Tout ce qui a trait à l’homme, à la vie, au meilleur accomplissement de ses potentialités, au pouvoir d’intervention sur son propre protoplasme, va poser des problèmes de choix, d’une exceptionnelle gravité.

L’Institut de la Vie le sait depuis sa fondation. Il se prépare depuis onze ans à ce rendez-vous que l’histoire lui propose.

Retour au sommaire

 

ENTRE DEUX EXPLOSIONS

compte-rendu d’une intervention de M. Marois à la radio
(février 1972)

Mots clés : explosion démographique, eugénisme, valeurs de société, institutions.

Témoignage d’un éducateur

Parce que la mission de l’éducateur ne se limite pas à la seule famille, aux seuls gosses dont il a la charge discrète, parce que cette mission s’insère dans un complexe beaucoup plus large, il nous a paru intéressant d’ouvrir notre horizon à la fois aux dimensions du monde moderne, dans ses problèmes sociaux, démographiques… mais aussi aux dimensions de la science moderne dont les possibilités sont de plus en plus importantes. Certes, nous ne sommes pas des scientifiques.

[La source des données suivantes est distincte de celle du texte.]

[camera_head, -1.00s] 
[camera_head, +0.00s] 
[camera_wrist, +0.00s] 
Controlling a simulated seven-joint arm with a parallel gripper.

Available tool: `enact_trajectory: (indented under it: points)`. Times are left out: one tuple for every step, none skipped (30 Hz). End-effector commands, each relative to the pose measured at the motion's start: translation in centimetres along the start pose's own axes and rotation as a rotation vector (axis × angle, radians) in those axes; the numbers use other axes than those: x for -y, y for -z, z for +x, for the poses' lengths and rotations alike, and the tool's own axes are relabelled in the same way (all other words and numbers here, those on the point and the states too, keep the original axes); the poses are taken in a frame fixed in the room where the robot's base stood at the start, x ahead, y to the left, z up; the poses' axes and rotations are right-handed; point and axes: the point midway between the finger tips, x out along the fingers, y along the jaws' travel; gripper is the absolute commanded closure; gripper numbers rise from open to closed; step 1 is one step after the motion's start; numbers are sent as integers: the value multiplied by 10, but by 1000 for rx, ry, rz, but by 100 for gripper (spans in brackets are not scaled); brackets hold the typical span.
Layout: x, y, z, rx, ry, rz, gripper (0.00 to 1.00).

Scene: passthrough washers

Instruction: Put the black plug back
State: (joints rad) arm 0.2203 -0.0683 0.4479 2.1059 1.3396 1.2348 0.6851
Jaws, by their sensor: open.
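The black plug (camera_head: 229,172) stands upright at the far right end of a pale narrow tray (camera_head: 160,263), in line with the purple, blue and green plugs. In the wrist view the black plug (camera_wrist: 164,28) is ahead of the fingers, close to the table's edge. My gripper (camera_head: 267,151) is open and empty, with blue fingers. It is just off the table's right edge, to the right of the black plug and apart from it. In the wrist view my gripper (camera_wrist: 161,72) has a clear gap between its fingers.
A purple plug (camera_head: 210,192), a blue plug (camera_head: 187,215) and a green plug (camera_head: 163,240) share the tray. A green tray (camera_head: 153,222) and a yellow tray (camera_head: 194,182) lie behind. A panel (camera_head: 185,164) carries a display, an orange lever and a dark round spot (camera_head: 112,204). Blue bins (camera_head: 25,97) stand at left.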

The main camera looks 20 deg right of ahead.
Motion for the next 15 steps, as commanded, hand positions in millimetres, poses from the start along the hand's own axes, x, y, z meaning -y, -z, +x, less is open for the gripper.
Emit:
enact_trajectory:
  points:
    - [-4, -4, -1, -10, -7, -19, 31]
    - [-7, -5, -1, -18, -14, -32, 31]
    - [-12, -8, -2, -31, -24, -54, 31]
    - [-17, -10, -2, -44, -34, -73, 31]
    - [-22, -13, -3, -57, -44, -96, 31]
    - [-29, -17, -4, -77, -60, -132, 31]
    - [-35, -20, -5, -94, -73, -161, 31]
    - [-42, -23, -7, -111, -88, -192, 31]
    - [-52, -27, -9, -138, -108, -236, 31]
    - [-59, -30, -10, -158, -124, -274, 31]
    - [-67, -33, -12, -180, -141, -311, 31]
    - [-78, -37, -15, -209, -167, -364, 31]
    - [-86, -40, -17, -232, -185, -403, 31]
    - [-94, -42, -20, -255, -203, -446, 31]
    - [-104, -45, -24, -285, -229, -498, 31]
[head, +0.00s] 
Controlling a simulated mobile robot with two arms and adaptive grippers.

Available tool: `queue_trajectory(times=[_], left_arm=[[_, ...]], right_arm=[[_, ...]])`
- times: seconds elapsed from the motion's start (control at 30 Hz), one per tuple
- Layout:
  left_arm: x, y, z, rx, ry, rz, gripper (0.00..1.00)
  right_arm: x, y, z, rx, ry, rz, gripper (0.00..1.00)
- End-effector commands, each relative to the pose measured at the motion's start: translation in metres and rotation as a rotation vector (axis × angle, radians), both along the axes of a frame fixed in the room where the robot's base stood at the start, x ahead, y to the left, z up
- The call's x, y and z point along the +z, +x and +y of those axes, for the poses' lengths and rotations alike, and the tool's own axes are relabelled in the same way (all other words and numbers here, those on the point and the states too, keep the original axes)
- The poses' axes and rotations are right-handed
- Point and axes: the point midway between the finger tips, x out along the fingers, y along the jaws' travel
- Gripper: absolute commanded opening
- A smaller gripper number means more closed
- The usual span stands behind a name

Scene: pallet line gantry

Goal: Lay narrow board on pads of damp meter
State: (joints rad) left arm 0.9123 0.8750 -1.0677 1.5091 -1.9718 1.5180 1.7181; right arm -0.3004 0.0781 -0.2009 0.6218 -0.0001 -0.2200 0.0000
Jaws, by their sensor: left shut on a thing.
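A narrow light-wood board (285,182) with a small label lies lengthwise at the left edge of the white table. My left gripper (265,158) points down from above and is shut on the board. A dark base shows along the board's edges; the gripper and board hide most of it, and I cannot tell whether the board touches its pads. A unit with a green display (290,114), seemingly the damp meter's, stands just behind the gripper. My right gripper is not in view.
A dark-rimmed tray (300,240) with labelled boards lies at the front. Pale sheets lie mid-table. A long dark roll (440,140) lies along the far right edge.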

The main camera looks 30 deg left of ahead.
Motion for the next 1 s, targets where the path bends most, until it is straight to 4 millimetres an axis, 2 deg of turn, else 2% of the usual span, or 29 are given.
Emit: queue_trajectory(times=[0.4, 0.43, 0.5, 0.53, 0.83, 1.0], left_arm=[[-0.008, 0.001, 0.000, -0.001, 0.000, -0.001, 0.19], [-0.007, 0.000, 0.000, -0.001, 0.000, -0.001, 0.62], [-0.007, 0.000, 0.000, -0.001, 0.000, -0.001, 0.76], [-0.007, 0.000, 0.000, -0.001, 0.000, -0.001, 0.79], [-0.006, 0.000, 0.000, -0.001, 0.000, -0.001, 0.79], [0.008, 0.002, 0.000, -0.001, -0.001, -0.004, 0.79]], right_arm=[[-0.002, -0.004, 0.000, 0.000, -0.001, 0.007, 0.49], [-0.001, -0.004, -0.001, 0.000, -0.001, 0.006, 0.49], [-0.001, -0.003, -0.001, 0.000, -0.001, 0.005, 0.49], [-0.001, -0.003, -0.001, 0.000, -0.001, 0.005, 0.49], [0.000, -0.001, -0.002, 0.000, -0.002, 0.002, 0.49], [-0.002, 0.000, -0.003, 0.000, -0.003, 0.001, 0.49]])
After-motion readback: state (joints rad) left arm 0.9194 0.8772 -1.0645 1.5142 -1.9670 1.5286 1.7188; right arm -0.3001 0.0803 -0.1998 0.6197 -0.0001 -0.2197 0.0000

Mais notre tâche de travailleur social se situe entre ces deux « explosions ». Quelle société servons-nous ? Quelle société voulons-nous ? En fonction de quelles valeurs la société s’organise-t-elle ? s’organisera-t-elle ?

En fonction de quoi faisons-nous de l’éducation ?

Qu’est-ce qu’éduquer ?

Pour nous permettre de poser le problème, nous avons demandé au Professeur Marois, de la Faculté de Médecine de Paris, et Président du Conseil d’administration de l’Institut de la Vie, de bien vouloir nous autoriser à reproduire le texte d’une de ses plus récentes interviews.

Maurice Marois :

« Je pense que la condition humaine est bouleversée à cause des moyens que l’homme se donne à lui-même par la science : la science donne à l’homme un pouvoir sans mesure dont aucune sagesse nouvelle ne vient régler l’usage.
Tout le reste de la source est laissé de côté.